Matrix formulation is straightforward:
$\mathbf{y} = \mathbf{X} \boldsymbol{\hat{\beta}} +\boldsymbol{\hat{\varepsilon}}$
cost function: $E = {\boldsymbol{\hat{\varepsilon}}}^T{\boldsymbol{\hat{\varepsilon}}} = {(\mathbf{y} - \mathbf{X}\boldsymbol{\hat{\beta}})}^T(\mathbf{y} - \mathbf{X}\boldsymbol{\hat{\beta}})$
... differentiating wrt $\boldsymbol{\hat{\beta}}$ and searching for extremum:
$\frac{\partial E}{\partial \boldsymbol{\hat{\beta}}} = 2 \mathbf{X}^T\mathbf{X} \boldsymbol{\hat{\beta}} - 2 \mathbf{X}^T \mathbf{y} = 0$
thus the OLS estimate of $\boldsymbol{\hat{\beta}}$ is: $\boldsymbol{\hat{\beta}} = (\mathbf{X}^T\mathbf{X})^{-1} \mathbf{X}^T \mathbf{y}$
So, there is probably some limitation to the previous relation (e.g. $(\mathbf{X}^T\mathbf{X})^{-1}$ have to exist) ... am I right?
If I try to make the same with component notation, there is a problem in the same formula (I'll come back later to this).
In component formalism (using Einstein's summation convention):
$E = (X_{ij} \beta_j - y_i)^2 = (X_{ij}\beta_j)^2 - 2 X_{ij}\beta_j y_i + y_i^2$
$\frac{\partial E}{\partial \beta_j} = 2X_{ij} \beta_j X_{ij} - 2X_{ij} y_i = 0$
$X_{ij} \beta_j X_{ij} = X_{ij} y_i$
Now, every term is just scalar, so it's tempting to cancel $X_{ij}$ on both sides. However, this just leads to trivial relation: $y_i = X_{ij} \beta_j$
Can someone help me to enlighten this, please? Isn't it somehow connected to the use of only lower indices? When I have to consider both lower and upper indices (tensors and duals)?
Thank you!
The error in your component derivation: When you differentiate wrt $\beta_j$, the index $j$ now has two roles: one as the generic index in the sum, and one as the index specifying which $\beta$ you are differentiating with respect to. The partial derivative wrt $\beta_j$ should treat the other $\beta$'s as constant, but your notation can no longer distinguish them!
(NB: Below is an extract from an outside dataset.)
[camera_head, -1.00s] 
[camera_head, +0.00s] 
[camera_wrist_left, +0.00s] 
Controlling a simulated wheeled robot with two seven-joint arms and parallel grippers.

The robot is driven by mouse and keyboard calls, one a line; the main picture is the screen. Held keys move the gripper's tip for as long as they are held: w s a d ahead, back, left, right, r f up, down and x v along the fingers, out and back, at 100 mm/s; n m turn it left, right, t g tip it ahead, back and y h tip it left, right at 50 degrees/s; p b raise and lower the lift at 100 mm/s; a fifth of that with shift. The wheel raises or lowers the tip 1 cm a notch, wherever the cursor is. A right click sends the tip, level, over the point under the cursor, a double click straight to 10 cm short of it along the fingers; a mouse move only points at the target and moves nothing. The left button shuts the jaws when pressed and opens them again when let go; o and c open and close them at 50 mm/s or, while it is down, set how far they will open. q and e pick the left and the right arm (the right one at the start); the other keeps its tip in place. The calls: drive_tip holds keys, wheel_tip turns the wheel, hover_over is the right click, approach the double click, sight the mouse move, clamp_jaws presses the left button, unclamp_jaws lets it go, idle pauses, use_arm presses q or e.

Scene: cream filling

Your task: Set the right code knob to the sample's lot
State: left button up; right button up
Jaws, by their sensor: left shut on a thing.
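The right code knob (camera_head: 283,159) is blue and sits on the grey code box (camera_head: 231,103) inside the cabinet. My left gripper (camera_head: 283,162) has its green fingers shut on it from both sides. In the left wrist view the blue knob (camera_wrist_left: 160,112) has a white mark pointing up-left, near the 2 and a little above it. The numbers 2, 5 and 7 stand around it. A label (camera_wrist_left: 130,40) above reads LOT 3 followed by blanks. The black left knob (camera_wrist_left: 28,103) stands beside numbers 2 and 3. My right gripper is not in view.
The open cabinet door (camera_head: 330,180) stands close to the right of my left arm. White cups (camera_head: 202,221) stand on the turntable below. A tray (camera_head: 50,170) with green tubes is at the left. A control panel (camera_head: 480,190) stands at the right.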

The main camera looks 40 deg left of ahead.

Better to use a new index, say $k$, to perform the differentiation. When you do this, you find that the partial derivative will be $$\frac{\partial E}{\partial\beta_k}=2X_{ij}\beta_jX_{ik} - 2X_{ik}y_i.\tag1$$ There's still summing going on (involving $i$ and $j$, with $k$ held constant) when you set (1) to zero, so it doesn't make sense to factor out $X_{ij}$. Convert back into matrix notation and you'll get $$X^TX\beta=X^Ty.\tag2$$ Specifically, $\sum_i\sum_jX_{ij}\beta_jX_{ik}$ is the $k$th member of the vector $X^TX\beta$, while $\sum_iX_{ik}y_i$ is the $k$th member of $X^Ty$.